GIVEN EXERCISE: From the entries below, please gather each line containing the string "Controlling".

MATERIAL FOR THIS TASK:
-------

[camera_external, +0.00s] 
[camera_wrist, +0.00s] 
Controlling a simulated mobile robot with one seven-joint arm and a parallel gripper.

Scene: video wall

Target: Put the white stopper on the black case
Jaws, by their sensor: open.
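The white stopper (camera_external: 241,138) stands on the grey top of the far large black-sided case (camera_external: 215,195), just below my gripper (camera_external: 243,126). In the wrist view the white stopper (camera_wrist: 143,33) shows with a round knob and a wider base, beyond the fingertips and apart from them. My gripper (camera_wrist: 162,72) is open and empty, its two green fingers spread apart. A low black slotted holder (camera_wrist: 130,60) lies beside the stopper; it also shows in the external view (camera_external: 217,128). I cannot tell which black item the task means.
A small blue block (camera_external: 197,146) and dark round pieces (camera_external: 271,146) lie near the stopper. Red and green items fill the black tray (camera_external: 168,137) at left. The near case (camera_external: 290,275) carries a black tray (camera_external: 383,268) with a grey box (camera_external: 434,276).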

-------

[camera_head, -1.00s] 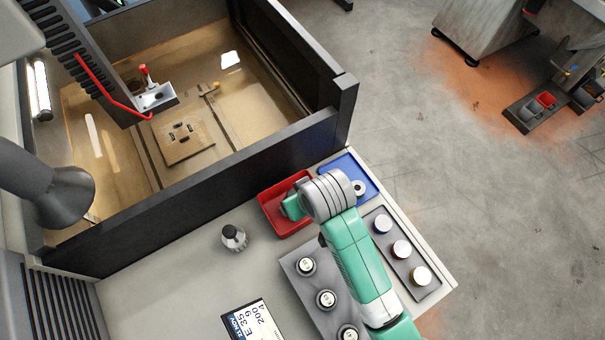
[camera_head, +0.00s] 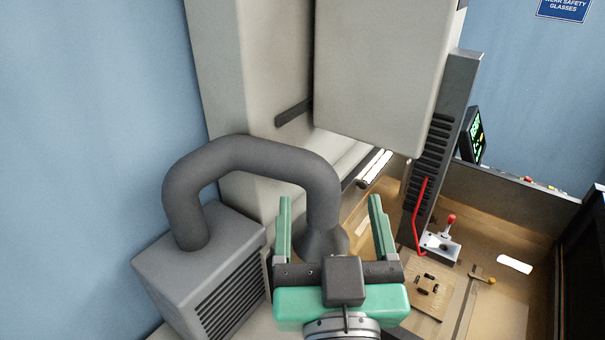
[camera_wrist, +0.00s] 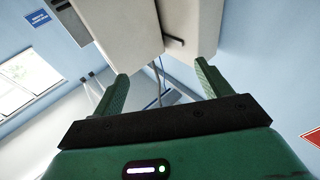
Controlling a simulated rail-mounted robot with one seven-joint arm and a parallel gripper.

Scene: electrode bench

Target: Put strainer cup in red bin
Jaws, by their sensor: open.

-------

OUTPUT:
Controlling a simulated mobile robot with one seven-joint arm and a parallel gripper.
Controlling a simulated rail-mounted robot with one seven-joint arm and a parallel gripper.

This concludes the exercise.